The Winds of Jupiter

Fig. 1: Artist's conception of Galileo atmospheric probe descent. (NASA)

Most air travelers have experienced at least one uncomfortable episode of "clear-air turbulence". Meteorologists describe these gusty high-altitude "air pockets" as regions of low "Richardson number", a measure of the stability of the local atmosphere which depends on the competing effects of thermal layering and wind shear. Now three GISS researchers — Michael Allison, Anthony Del Genio, and Wei Zhou — have assembled evidence for a weakly stable, low Richardson number region in the vicinity of Jupiter's cloud deck.
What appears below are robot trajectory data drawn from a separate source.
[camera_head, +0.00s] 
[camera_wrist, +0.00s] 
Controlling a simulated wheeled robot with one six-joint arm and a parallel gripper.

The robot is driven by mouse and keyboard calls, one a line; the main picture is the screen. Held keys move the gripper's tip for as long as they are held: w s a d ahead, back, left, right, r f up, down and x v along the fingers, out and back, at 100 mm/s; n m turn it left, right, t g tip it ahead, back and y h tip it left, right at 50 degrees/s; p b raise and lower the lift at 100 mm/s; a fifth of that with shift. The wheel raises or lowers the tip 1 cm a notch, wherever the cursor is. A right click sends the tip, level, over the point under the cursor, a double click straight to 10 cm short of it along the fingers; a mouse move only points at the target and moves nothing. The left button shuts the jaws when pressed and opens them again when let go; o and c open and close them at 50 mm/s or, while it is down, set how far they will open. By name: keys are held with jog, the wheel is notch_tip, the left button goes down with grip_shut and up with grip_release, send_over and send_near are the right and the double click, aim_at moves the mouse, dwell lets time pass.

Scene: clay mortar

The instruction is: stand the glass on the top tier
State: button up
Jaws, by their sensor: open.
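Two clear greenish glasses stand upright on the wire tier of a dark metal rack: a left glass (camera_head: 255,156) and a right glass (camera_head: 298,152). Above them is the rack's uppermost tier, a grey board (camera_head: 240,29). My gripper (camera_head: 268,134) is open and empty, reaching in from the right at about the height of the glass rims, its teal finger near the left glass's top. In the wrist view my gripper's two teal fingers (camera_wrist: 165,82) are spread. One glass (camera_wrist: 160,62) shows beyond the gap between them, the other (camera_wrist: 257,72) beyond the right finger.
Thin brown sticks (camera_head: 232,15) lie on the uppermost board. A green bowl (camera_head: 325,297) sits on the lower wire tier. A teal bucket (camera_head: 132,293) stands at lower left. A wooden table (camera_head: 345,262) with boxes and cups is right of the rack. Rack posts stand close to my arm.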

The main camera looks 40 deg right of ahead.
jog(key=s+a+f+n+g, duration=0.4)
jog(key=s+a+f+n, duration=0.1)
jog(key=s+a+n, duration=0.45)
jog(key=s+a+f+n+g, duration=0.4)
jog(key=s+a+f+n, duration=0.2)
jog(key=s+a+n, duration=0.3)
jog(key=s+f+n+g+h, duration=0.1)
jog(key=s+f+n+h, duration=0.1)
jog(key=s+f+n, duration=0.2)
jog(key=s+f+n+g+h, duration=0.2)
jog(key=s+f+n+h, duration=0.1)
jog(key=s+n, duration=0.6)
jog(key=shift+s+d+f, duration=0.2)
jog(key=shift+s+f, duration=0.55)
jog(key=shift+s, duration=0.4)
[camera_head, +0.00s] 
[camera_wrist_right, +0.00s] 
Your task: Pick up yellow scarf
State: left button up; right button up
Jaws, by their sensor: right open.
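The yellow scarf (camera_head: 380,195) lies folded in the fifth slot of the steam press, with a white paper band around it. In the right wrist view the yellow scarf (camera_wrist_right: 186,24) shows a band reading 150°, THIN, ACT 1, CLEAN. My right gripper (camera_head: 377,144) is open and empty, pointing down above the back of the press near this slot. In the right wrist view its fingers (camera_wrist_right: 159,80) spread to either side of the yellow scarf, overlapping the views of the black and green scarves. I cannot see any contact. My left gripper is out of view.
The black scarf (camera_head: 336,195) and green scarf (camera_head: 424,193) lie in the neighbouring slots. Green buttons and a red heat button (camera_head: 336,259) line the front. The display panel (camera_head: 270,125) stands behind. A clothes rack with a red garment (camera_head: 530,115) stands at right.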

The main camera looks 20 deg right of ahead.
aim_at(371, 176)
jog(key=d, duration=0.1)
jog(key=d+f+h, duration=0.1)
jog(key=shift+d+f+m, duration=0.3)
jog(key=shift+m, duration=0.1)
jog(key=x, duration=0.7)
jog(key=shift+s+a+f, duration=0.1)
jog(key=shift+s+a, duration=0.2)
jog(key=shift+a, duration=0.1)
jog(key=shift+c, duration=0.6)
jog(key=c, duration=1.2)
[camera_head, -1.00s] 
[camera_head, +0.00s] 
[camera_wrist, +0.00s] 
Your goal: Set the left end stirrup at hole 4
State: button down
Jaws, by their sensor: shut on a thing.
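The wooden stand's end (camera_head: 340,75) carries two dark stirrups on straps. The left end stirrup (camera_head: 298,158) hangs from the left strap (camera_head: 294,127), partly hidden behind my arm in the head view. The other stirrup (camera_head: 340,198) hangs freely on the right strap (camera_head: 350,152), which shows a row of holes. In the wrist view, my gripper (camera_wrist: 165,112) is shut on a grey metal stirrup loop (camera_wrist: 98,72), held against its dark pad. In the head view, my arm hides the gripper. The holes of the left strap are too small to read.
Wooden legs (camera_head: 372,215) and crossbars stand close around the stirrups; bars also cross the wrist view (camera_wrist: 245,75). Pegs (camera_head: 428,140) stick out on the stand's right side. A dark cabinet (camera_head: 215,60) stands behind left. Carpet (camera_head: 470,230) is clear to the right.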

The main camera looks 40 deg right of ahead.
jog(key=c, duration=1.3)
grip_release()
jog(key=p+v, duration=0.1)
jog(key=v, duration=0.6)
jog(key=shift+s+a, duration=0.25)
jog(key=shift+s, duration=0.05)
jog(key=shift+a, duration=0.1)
Their inference is based on the revealing shape of the stronger-poleward contours of Jupiter's equatorial jet stream, consistent with a zone of turbulent, well-mixed wind-swirls. Jupiter's atmosphere is convectively heated and mixed by the deep hot stove of its formative and continuing gravitational contraction. The well-mixed zone of weakly-stable winds may be a major conduit of the Jupiter heat engine, stretching across thousands of miles of cloudy atmosphere. On December 7, 1995, NASA's Galileo probe entered Jupiter's equatorial atmosphere, measuring winds, temperatures, sunlight, and cloud properties as it descended. According to Allison and his colleagues, the probe should have experienced considerable turbulence, swinging beneath its parachute. Careful study of the data (to be relayed to Earth in early 1996) should lend deeper insights into the windy meteorology of Jupiter.

Reference

Allison, M., A.D. Del Genio, and W. Zhou 1995. Richardson number constraints for the Jupiter and outer planet wind regime. Geophys. Res. Lett. 21, 2957-2960.